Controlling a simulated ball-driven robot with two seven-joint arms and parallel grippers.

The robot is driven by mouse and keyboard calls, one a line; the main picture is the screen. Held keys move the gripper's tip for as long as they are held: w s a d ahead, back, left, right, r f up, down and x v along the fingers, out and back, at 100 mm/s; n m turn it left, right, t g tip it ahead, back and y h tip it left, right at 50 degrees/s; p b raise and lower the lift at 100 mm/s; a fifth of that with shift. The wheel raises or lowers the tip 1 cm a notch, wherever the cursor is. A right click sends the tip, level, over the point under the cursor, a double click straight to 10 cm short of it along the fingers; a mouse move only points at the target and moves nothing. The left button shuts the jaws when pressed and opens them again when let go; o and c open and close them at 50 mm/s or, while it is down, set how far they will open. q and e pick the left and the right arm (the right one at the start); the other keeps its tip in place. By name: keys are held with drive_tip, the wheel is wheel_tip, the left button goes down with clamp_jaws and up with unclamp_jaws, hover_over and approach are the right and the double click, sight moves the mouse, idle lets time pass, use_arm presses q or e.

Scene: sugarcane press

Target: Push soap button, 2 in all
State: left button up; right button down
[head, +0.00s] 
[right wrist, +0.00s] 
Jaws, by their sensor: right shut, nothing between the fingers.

━━━━━━━━━━

_Exercise_
Repeat the data above, word for word.

_Response to this exercise_
Controlling a simulated ball-driven robot with two seven-joint arms and parallel grippers.

The robot is driven by mouse and keyboard calls, one a line; the main picture is the screen. Held keys move the gripper's tip for as long as they are held: w s a d ahead, back, left, right, r f up, down and x v along the fingers, out and back, at 100 mm/s; n m turn it left, right, t g tip it ahead, back and y h tip it left, right at 50 degrees/s; p b raise and lower the lift at 100 mm/s; a fifth of that with shift. The wheel raises or lowers the tip 1 cm a notch, wherever the cursor is. A right click sends the tip, level, over the point under the cursor, a double click straight to 10 cm short of it along the fingers; a mouse move only points at the target and moves nothing. The left button shuts the jaws when pressed and opens them again when let go; o and c open and close them at 50 mm/s or, while it is down, set how far they will open. q and e pick the left and the right arm (the right one at the start); the other keeps its tip in place. By name: keys are held with drive_tip, the wheel is wheel_tip, the left button goes down with clamp_jaws and up with unclamp_jaws, hover_over and approach are the right and the double click, sight moves the mouse, idle lets time pass, use_arm presses q or e.

Scene: sugarcane press

Target: Push soap button, 2 in all
State: left button up; right button down
[head, +0.00s] 
[right wrist, +0.00s] 
Jaws, by their sensor: right shut, nothing between the fingers.

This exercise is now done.